Central Banks Aggressively Adding Gold to Reserves

Global movement to minimize dependence on US dollar picking up speed

Image Credits: Adrian Pingstone / Wikimedia Commons.

As we’ve been reporting, a number of central banks have been aggressively adding gold to their reserves over the last several years.

Globally, central banks accumulated 651.5 tons of gold last year. It was the highest level of annual net central bank gold purchases since the suspension of dollar convertibility into gold in 1971, and the second highest annual total on record. Last week, Serbia and the Philippines joined the race for gold.

A move to minimize dependence on the US dollar, especially by countries like Russia and China, is driving this central bank gold-buying spree. Peter Schiff recently appeared on RT’s News with Rick Sanchez to talk about it.

Peter said America has enjoyed the privilege of being able to create the reserve currency out of thin air.

“Before the dollar became the reserve, gold was the reserve. And the reason the dollar became the reserve is because it was as good as gold because the dollar was not only backed by gold, but redeemable in gold. In fact, the dollar was gold. It was Federal Reserve notes that were IOUs for dollars which were made of gold.”

The US went off the gold standard in 1971, but Peter said he thinks the world is going to go back on it.

“The days where the dollar is the reserve currency are numbered and we’re going back to basics. You know, everything old is new again. Gold was money in the past and it will be money again in the future, and central banks that are smart enough to read that writing on the wall are increasing their gold reserves now.”
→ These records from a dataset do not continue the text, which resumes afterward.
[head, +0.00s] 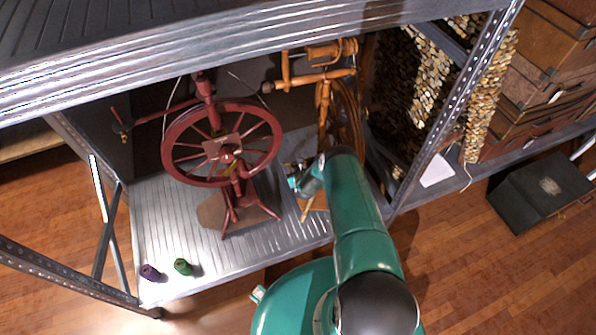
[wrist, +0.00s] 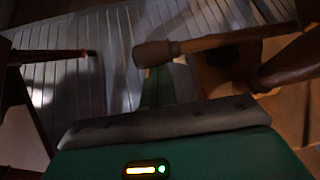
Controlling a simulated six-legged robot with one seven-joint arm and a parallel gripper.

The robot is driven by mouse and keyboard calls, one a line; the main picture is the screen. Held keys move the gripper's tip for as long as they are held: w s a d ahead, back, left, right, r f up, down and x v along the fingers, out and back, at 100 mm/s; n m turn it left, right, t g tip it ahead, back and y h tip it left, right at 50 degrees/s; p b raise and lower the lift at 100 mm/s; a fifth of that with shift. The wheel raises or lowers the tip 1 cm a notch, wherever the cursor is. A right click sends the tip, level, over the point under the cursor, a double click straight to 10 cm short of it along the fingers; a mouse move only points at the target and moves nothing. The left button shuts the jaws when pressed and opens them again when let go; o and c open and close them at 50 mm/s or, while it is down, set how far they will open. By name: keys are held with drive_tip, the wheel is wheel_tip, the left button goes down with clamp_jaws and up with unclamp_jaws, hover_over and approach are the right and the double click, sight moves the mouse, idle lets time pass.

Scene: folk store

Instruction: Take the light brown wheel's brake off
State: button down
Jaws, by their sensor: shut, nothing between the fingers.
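The light brown spinning wheel (head: 325,92) stands on the metal shelf at the right, behind my arm in the head view. My arm hides much of its lower part. My gripper (head: 295,183) is low in front of it, near its base. In the wrist view a light brown wooden rod (wrist: 205,42) with a rounded end crosses just ahead of my gripper (wrist: 158,86). The fingers are shut and hold nothing. I cannot tell whether they touch the rod, or which part of the wheel is its brake.
A dark red spinning wheel (head: 222,142) stands close by on the left of the shelf (head: 165,225). A purple spool (head: 149,272) and a green spool (head: 182,266) are at the front left. A shelf post (head: 455,110) stands at the right. The upper shelf (head: 190,60) overhangs.

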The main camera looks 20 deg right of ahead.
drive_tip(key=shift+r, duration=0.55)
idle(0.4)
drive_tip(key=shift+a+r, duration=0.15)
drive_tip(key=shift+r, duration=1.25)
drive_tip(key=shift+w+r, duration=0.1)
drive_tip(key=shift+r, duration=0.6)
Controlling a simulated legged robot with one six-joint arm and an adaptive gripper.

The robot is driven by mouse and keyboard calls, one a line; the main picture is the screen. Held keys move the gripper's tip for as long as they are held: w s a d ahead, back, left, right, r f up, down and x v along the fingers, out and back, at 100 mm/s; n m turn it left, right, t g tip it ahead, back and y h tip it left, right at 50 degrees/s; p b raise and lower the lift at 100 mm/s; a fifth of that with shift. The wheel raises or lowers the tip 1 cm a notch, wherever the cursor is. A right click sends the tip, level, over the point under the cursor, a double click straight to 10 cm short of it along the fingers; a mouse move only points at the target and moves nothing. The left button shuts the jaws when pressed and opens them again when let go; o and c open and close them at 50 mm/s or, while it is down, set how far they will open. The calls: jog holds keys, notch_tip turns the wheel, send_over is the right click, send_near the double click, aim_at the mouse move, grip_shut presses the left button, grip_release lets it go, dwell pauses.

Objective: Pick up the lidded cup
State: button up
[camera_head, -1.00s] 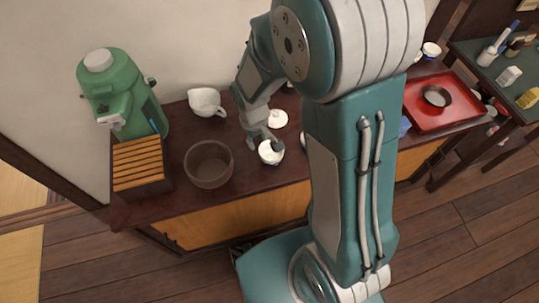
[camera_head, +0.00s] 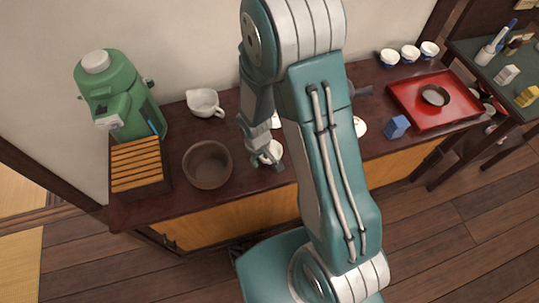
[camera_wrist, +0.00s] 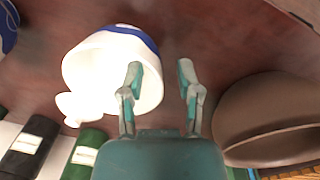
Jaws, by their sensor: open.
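A white cup with a blue band (camera_wrist: 105,62) stands on the dark table. It also shows in the head view (camera_head: 273,150), partly behind my gripper. A small white knobbed shape (camera_wrist: 75,108) shows beside its rim in the wrist view; I cannot tell whether it is part of a lid on this cup. My gripper (camera_wrist: 160,75) is open, its two fingers apart with bare table between their tips. The left finger overlaps the cup's right side in the wrist view; contact cannot be told. In the head view my gripper (camera_head: 268,160) is at the cup.
A brown bowl (camera_wrist: 262,115) is close on the other side of my gripper, also in the head view (camera_head: 207,165). A white pitcher (camera_head: 204,103), slatted wooden box (camera_head: 138,165) and green dispenser (camera_head: 118,95) stand left. A blue box (camera_head: 396,127) and red tray (camera_head: 425,122) are right.

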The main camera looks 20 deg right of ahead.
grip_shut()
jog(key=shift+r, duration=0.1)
Sanchez said a gold standard would make it difficult to deal with future recessions or “sticky wickets” as he put it.

“First of all, the only reason we get into those sticky wickets is because of the Federal Reserve. So, the Federal Reserve lights the fire and then pretends to put it out. If we go back on the gold standard, we take the matches away from the Fed so they can’t light the fire and there’s nothing to put out. Gold and economic freedom go hand-in-hand.”

(Photo by Andrzej Barabasz / Wikimedia Commons)

Peter pointed out that gold is the enemy of the welfare state and big government.

“That’s why governments don’t like gold. They want paper. But eventually, the paper has no value. And we are headed to a currency crisis in the United States. And what’s going to put the United States back on a gold standard is to try to stop the free-fall of the dollar.”

Sanchez asked Peter if he agreed with the assessment that a recession is on a horizon. Peter said not just a recession – THE recession.

“It is going to be worse than the last one.”

Peter said the resurgence of inflation is what’s going to make this next downturn so bad. We’re looking at a return to stagflation like we saw in the 1970s. But this time, we won’t have a Jimmy Carter and a Paul Volker to save us. Peter said we’re going to go hard left and the government will probably run the money printing presses at full speed.

“That’s what I think is going to crash the dollar and ultimately which would bring us back to gold.”